To be fair, this question is rarely phrased this way.
Mostly it’s posed as an angry statement by a project or program manager/director/leader who feels they’re being let down by a sponsor. They tell me how ‘their’ sponsor isn’t doing any number of things the teller expects of them.
Some of the things complained about include:
- no project charter
- not getting the right resources – or enough of them (money and people)
- not making decisions in a timely manner
- not ‘handling’ the politics
- not moving the roadblocks
- changing their mind too often
- not representing the project properly/effectively to people outside the project
- being too closely involved
- not being involved enough
- not understanding how hard it is
In the end, it boils down to the PM (insert preferred title here) not feeling supported or appreciated by the sponsor.
Let’s bring the conversation up a level.
What is a project/program sponsor?
To me, it’s crystal clear.
The project sponsor is the person who wants something achieved that can’t be achieved in the normal course of business.

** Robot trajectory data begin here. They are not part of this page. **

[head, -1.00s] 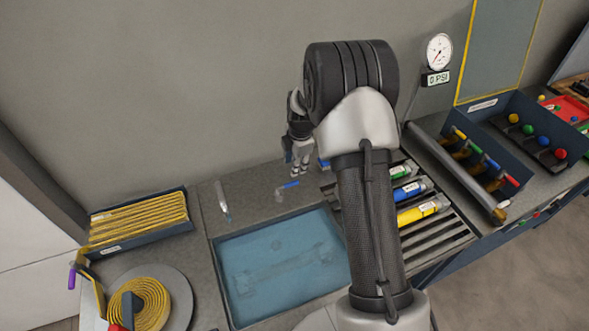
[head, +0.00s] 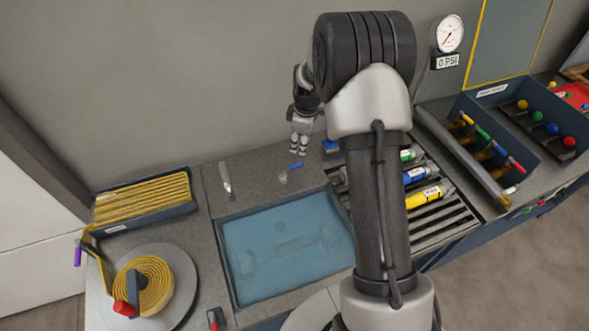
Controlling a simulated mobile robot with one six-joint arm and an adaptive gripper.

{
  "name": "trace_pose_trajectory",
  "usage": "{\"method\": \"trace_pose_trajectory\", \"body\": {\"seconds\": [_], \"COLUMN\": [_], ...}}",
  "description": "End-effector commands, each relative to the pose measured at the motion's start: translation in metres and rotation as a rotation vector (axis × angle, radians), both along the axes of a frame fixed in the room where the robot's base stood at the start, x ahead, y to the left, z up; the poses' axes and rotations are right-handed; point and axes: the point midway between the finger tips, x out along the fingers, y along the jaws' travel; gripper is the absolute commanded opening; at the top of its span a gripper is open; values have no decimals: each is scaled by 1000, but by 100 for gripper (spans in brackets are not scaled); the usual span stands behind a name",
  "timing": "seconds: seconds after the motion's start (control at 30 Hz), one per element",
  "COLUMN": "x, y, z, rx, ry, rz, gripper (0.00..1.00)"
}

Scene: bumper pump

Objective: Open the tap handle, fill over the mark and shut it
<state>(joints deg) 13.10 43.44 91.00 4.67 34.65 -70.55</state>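A small tap with a blue handle (head: 295,165) stands behind the water basin (head: 222,262), near its back right corner. A slim grey spout (head: 225,180) stands further left at the basin's back edge. The basin holds blue water, with a long pale shape under the surface; I cannot make out a fill mark. My gripper (head: 298,150) hangs just above the blue handle, pointing down. Its fingertips look apart from the handle, with a narrow gap between them, and nothing shows in it. My arm hides part of the area right of the basin.
Colored cylinders, including a yellow one (head: 424,197), lie on a slatted rack at right. A gauge (head: 449,34) reads 0 PSI on its display. A yellow hose reel (head: 146,285) and a tray of yellow rods (head: 142,205) are at left.

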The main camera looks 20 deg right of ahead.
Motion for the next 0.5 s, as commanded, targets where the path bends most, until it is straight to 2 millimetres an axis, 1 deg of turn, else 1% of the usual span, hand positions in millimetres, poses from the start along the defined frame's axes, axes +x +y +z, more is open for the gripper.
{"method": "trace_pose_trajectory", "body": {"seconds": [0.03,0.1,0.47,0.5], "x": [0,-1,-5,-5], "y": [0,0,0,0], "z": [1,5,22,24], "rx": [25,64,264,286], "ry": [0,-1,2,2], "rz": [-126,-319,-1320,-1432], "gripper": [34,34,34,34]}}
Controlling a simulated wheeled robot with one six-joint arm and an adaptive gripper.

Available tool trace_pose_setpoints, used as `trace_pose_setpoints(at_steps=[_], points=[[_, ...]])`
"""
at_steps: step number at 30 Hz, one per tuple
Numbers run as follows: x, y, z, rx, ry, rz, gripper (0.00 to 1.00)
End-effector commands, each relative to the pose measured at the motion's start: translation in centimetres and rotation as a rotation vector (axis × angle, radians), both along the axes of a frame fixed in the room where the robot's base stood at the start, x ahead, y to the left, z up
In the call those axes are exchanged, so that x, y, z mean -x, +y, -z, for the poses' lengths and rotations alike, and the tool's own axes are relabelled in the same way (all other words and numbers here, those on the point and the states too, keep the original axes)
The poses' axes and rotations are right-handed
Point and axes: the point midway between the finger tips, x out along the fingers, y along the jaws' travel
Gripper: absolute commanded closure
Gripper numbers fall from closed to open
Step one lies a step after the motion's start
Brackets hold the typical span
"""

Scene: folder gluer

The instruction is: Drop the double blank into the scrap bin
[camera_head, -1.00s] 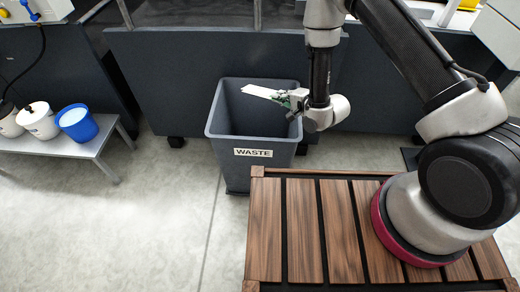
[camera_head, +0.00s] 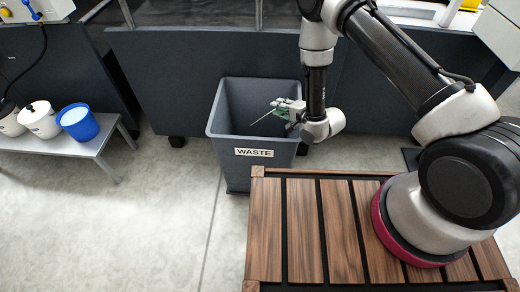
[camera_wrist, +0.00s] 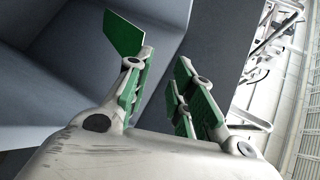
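The scrap bin (camera_head: 225,160) is a tall dark grey open-topped box with a "WASTE" label. My gripper (camera_head: 283,110), with green-padded fingers, is over the right side of its mouth. In the wrist view my gripper (camera_wrist: 158,80) has its fingers apart, with a clear gap between them and grey bin walls beyond. A flat green panel (camera_wrist: 124,34) shows at the left finger's tip; I cannot tell whether it is the finger's pad or the blank. A thin dark line also points down-left from the gripper in the head view. No white blank shows; the bin's bottom is hidden.
A slatted wooden platform (camera_head: 305,225) stands in front of the bin, and dark machine panels (camera_head: 375,85) stand behind it. A low grey bench (camera_head: 85,147) at left holds white tubs and a blue bucket (camera_head: 78,122). The floor between is clear.

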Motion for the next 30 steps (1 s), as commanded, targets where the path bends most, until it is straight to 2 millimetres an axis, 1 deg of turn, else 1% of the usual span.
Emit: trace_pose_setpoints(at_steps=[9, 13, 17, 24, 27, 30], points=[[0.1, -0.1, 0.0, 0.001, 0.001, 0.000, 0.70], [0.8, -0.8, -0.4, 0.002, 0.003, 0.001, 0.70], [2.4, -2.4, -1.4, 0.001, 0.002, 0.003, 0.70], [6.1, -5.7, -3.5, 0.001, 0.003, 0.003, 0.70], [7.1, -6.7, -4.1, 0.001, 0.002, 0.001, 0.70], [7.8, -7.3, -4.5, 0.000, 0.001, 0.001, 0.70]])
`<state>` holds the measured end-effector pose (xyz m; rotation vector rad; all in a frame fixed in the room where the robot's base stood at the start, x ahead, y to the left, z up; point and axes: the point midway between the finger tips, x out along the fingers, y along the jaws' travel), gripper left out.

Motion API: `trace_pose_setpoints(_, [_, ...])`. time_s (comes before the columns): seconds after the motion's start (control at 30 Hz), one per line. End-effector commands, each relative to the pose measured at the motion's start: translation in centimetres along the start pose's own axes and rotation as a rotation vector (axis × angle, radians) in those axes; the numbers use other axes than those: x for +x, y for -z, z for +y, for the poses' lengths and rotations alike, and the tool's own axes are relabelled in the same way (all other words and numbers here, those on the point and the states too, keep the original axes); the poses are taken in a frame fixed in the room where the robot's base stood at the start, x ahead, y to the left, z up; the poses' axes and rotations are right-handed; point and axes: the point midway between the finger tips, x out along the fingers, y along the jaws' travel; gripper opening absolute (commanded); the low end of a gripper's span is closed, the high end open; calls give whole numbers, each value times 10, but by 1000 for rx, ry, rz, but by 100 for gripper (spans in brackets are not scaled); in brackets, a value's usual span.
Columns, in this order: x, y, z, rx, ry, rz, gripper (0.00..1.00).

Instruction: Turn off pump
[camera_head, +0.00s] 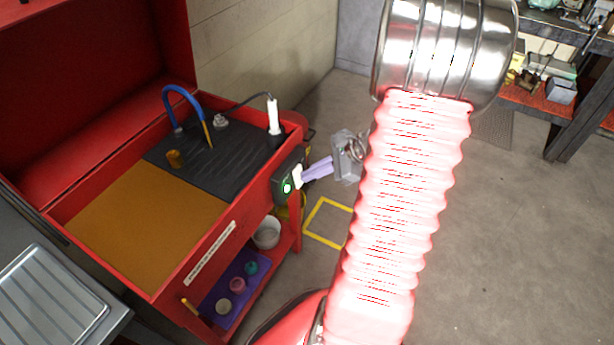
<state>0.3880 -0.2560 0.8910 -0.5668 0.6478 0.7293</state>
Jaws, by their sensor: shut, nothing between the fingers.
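A red parts washer (215,262) stands at the left with its lid raised. A dark switch box (279,190) is fixed to the right end of its front. A lit green round button (287,187) shows on the box. My gripper (304,175) comes in from the right, its purple fingers shut and empty. The fingertips are at or very near a white part (297,175) at the box's upper right edge. I cannot tell whether they touch it. My arm's pink ribbed sleeve hides the floor behind it.
The washer has a blue hose (181,90), a dark drain mat (218,160) and a white bottle (273,116). A shelf below holds a white bucket (266,233) and small pots. A yellow square (327,222) marks the floor. Open floor lies at the right, with workbench shelves (540,95) behind.

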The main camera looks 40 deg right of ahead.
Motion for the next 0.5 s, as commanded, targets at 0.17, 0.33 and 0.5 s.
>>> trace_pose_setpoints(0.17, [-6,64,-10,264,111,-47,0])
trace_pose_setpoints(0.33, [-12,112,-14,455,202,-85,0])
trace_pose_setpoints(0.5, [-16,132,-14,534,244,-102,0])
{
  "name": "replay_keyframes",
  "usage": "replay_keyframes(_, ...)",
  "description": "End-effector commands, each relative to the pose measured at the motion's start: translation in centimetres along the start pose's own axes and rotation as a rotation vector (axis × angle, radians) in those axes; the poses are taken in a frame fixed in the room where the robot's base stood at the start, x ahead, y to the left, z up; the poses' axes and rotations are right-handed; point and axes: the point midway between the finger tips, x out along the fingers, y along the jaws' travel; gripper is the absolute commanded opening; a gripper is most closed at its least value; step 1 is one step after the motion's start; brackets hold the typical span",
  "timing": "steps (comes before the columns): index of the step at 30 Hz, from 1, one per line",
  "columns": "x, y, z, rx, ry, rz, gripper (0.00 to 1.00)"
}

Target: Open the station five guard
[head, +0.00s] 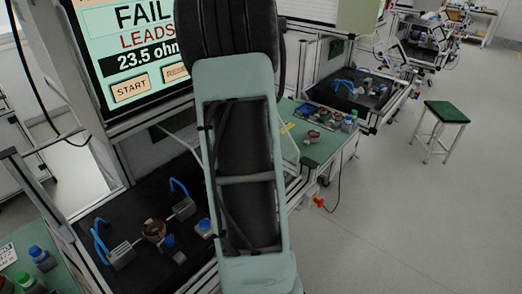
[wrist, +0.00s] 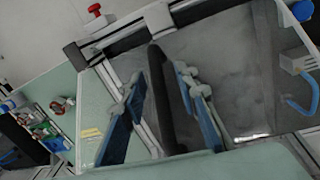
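My gripper (wrist: 157,77) is open in the wrist view, with one blue finger on each side of a black bar (wrist: 161,95). Gaps show between the bar and both fingers, so I cannot see contact. The bar looks like a guard handle, near a metal frame (wrist: 110,40) and a grey see-through panel (wrist: 225,65). In the head view my arm covers the gripper and the bar. The near station has a screen (head: 145,50) reading FAIL LEADS 23.5 ohm. Its dark bed (head: 90,220) holds a copper-wound stator (head: 153,230). No station number is readable.
A red knob (wrist: 95,9) sits by the frame; one also shows in the head view (head: 318,202). A green side table (head: 325,150) with small parts stands right of my arm. A green stool (head: 446,112) stands farther off. The grey floor at right is open.

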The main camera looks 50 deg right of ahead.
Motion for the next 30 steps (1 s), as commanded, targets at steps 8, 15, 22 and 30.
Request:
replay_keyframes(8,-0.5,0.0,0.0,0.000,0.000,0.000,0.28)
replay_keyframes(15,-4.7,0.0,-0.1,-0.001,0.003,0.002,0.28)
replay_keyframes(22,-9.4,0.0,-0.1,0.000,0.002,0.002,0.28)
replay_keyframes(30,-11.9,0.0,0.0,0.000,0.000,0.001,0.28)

The person with the vision/dream/goal.
And, who has the willingness and ability to get support and resources.
The sponsor’s job in addition to wanting something done and getting the resources is to get the PM who will deliver it.

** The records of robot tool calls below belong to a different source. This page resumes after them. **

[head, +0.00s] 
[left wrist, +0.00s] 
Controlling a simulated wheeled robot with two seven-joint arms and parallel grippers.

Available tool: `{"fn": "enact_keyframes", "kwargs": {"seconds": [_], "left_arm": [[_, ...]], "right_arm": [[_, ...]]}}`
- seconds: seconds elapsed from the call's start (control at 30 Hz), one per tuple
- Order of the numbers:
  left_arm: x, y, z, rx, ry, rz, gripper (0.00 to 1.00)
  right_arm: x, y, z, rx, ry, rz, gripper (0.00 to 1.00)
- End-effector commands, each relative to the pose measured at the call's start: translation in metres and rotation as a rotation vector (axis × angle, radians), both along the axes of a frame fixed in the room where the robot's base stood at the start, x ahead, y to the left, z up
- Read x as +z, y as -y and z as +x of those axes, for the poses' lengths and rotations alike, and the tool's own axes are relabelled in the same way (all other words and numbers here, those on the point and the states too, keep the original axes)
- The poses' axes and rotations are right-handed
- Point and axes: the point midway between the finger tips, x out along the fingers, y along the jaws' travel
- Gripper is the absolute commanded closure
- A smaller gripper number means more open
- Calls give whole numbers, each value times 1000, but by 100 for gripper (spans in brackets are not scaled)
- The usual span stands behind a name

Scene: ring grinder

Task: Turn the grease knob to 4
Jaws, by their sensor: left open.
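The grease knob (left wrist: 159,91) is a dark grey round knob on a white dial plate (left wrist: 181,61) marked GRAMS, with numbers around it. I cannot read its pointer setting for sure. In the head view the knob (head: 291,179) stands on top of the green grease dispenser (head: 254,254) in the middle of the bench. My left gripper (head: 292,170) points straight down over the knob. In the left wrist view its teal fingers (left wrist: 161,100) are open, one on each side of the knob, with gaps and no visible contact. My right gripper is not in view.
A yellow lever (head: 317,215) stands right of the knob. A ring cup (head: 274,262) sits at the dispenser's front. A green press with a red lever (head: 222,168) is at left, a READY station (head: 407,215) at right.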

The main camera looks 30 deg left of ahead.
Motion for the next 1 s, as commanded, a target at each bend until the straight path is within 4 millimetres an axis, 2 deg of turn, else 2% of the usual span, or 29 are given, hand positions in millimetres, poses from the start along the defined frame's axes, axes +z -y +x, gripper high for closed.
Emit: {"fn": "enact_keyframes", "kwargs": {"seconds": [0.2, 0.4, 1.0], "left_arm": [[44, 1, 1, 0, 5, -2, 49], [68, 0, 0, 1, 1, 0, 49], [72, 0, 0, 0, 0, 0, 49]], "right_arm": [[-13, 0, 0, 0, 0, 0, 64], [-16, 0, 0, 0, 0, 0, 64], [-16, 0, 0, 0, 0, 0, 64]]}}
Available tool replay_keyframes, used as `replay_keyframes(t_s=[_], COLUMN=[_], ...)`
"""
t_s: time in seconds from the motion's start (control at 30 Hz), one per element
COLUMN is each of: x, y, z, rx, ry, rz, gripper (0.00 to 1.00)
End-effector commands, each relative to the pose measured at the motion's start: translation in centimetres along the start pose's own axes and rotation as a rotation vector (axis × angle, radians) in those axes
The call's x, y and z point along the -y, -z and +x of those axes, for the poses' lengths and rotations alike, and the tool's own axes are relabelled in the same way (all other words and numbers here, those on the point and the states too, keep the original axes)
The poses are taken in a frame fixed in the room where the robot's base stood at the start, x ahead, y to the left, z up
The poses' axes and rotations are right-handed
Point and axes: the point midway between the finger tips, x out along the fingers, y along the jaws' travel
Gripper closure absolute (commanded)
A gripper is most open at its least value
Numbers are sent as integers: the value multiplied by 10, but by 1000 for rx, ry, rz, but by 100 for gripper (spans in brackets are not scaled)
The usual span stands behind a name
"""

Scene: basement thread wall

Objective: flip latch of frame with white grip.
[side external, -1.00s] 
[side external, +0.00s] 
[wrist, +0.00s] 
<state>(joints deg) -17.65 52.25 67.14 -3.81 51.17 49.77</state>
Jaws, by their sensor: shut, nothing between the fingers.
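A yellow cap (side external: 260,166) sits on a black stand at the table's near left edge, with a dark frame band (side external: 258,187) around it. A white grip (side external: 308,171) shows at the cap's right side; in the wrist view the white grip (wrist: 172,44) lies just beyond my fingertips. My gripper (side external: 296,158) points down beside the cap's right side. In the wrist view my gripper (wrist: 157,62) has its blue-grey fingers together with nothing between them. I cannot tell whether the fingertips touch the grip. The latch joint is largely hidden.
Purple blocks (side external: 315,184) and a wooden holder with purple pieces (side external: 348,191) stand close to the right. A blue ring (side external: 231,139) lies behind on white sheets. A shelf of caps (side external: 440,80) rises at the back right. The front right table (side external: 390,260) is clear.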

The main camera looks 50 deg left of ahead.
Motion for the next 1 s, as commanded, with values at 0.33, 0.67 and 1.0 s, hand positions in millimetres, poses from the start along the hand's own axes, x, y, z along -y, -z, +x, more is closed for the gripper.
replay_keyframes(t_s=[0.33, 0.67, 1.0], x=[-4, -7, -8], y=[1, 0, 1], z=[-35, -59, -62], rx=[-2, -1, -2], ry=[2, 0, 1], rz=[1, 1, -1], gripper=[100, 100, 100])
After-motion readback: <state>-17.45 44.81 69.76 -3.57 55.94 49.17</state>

That sounds easy but it’s far from it.
There’s a spectrum of things that have to be done. The question for the sponsor is which do they want to do themselves and which do they want the PM to do?
The spectrum includes:
- working the politics
- promoting the project and its outcome
- defending the project against those who would see it fail
- protecting the budget and other resources
- reporting (at, and to, many levels)
- scheduling and tracking
- integration and the other key elements of the project
- people management
Once the sponsor decides what they want to do, and will do, for the project they can then get a PM who can do everything else.
I’ve worked on projects and programs where the sponsor wanted all comms to go through them but left the politics to the men. I’ve worked on projects where the sponsor did none of the things above and it was my role to make it all happen. I’ve also worked on projects where the sponsor did everything except the scheduling and tracking.
There’s no point in starting a project or program with firm ideas about what the other should do and then being miserable. Suss it out. Ask the questions at the start. And if the sponsor wants someone who can do things you can’t, be professional and make a dignified exit.